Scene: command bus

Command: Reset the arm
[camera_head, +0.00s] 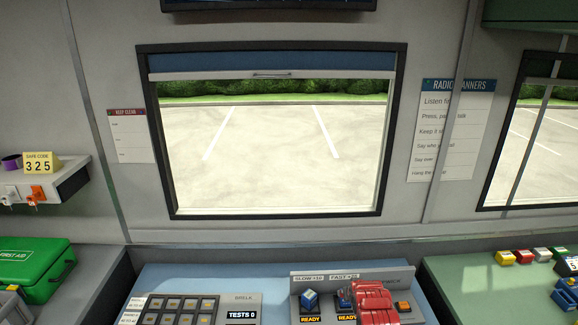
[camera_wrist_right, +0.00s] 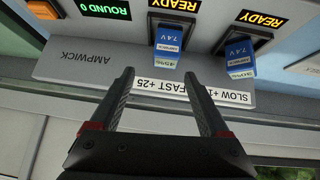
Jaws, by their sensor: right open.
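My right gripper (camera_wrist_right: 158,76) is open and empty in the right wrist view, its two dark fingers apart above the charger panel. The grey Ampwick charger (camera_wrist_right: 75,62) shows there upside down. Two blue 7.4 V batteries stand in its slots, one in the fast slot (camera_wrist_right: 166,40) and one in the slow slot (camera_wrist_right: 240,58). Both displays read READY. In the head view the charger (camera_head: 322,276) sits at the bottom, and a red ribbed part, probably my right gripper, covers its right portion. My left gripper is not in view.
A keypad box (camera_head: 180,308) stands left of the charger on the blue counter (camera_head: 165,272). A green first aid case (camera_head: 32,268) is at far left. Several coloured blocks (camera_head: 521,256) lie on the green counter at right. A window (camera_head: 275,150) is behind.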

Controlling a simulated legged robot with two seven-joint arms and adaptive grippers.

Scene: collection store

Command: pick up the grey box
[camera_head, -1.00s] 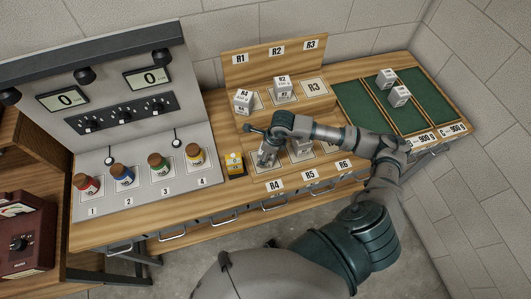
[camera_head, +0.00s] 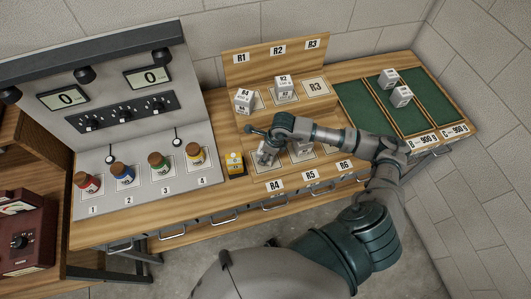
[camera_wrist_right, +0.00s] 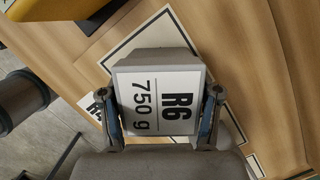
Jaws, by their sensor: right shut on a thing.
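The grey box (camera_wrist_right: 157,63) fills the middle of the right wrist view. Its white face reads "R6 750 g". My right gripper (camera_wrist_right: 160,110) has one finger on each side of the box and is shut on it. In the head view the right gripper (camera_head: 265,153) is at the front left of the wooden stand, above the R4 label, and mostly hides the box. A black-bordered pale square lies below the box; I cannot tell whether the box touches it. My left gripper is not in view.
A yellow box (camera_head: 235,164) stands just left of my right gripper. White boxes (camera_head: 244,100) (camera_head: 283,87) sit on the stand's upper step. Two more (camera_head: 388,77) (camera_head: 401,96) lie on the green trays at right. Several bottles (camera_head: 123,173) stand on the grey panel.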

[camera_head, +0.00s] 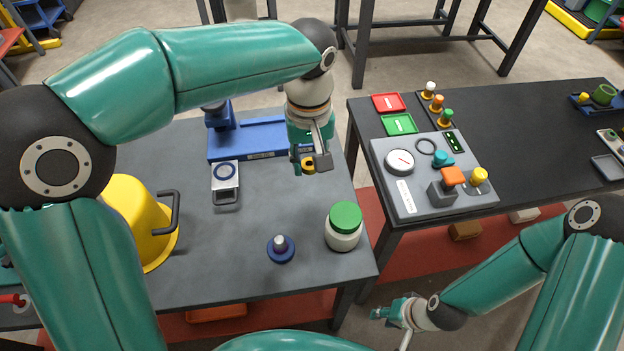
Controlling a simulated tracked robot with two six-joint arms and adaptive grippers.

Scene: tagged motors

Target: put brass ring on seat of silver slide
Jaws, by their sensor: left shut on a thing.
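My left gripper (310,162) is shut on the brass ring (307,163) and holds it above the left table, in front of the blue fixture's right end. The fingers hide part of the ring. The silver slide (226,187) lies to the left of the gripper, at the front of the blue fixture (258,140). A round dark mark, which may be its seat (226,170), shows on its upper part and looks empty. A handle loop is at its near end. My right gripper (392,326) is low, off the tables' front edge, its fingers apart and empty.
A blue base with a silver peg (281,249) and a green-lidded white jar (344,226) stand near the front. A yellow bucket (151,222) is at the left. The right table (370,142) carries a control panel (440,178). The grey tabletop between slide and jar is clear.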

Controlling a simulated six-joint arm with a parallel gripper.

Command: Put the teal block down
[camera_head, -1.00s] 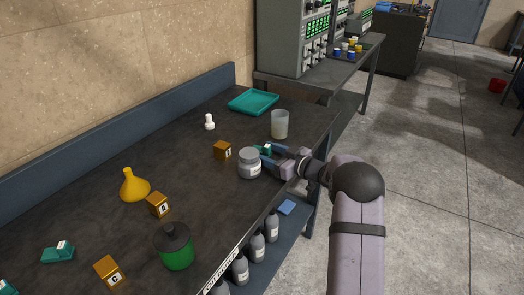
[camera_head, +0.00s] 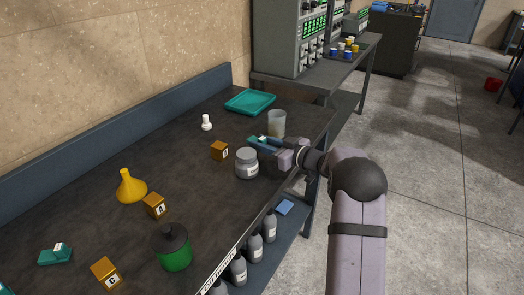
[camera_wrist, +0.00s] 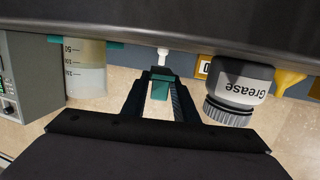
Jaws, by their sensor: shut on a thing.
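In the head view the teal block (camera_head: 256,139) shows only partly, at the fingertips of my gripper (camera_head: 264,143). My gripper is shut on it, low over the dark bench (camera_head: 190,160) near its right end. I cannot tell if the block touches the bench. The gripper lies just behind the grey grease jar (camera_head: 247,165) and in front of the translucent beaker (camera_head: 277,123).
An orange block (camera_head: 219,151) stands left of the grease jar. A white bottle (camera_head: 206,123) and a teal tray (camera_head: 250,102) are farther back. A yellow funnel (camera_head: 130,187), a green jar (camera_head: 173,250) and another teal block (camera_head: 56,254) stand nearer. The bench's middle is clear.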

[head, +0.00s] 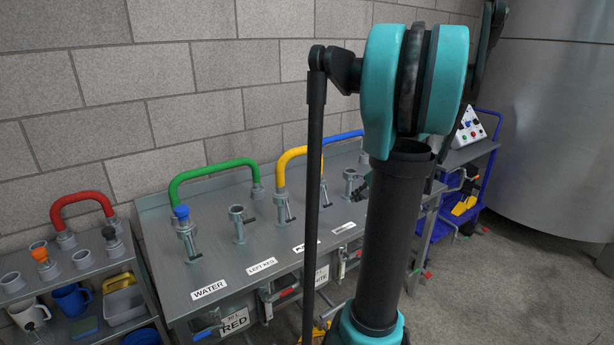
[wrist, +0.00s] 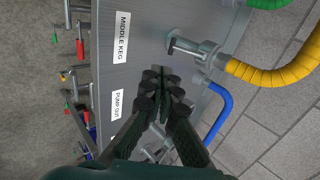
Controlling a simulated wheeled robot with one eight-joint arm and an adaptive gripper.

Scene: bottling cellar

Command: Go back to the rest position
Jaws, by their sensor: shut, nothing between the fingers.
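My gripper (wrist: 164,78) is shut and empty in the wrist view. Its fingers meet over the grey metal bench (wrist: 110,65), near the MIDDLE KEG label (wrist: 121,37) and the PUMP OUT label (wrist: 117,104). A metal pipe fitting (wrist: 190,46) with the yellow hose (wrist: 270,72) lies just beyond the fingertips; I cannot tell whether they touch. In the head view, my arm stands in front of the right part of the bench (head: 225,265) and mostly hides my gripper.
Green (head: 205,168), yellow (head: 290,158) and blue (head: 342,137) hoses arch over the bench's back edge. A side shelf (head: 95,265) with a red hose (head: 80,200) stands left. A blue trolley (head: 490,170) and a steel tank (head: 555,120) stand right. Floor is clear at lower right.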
...
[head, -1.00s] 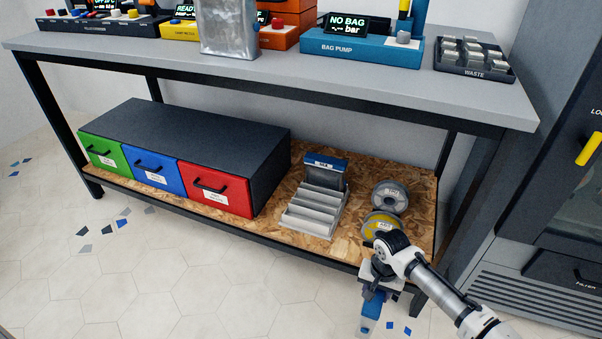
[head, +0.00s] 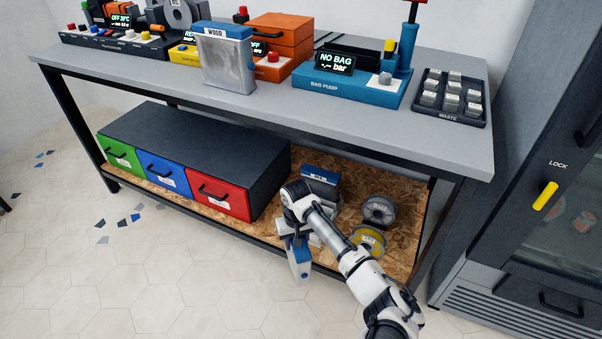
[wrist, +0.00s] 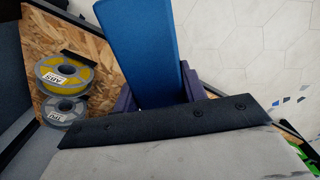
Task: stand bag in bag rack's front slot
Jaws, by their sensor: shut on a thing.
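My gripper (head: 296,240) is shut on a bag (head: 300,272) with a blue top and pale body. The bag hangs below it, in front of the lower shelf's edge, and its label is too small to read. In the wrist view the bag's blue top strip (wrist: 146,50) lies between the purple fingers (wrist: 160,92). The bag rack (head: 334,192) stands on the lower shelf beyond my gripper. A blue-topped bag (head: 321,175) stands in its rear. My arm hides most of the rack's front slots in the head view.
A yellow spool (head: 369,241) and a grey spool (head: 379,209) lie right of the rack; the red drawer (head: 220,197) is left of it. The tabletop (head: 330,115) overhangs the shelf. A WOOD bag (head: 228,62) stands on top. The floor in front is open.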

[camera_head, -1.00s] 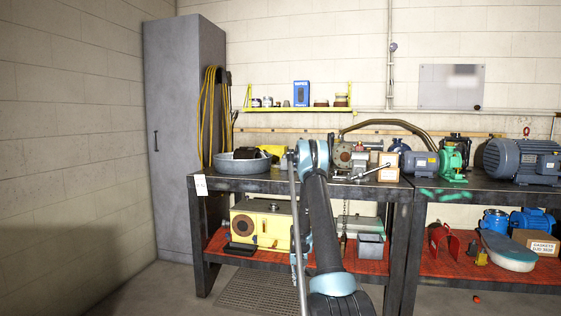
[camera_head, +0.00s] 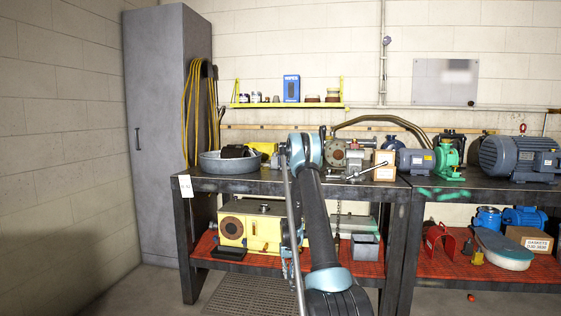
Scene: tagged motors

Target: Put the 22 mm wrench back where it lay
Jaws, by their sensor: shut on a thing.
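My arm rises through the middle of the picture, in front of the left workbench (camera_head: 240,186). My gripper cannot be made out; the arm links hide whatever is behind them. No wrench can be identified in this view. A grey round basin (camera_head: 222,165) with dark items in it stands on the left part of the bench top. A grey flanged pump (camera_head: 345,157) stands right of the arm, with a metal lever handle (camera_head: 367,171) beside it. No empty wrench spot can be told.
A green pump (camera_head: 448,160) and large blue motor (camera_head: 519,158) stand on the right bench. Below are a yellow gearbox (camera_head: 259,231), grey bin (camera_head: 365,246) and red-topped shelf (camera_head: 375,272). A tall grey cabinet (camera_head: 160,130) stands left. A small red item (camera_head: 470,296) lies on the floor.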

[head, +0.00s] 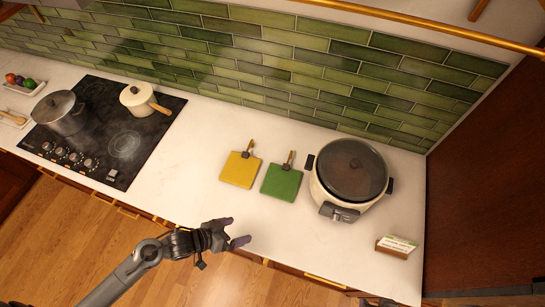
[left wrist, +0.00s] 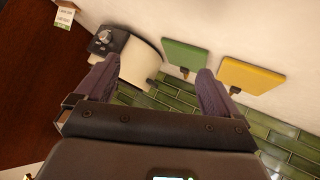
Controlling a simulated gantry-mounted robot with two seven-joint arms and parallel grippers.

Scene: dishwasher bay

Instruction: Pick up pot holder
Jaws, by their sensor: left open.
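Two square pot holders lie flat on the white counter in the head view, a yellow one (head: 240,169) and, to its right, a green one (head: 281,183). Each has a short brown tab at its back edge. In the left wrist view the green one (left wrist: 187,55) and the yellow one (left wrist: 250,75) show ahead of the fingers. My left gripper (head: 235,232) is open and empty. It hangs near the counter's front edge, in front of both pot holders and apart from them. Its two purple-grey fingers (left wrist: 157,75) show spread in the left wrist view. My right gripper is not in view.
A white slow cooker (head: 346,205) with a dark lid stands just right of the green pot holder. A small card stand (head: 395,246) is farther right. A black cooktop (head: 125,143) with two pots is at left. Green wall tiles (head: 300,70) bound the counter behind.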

# [TASK DESCRIPTION]
Pick out every line above that contains the word "adaptive" and copy it.

# [RESPONSE BELOW]
Controlling a simulated legged robot with two seven-joint arms and adaptive grippers.
Controlling a simulated tracked robot with two six-joint arms and adaptive grippers.
Controlling a simulated wheeled robot with one eight-joint arm and an adaptive gripper.

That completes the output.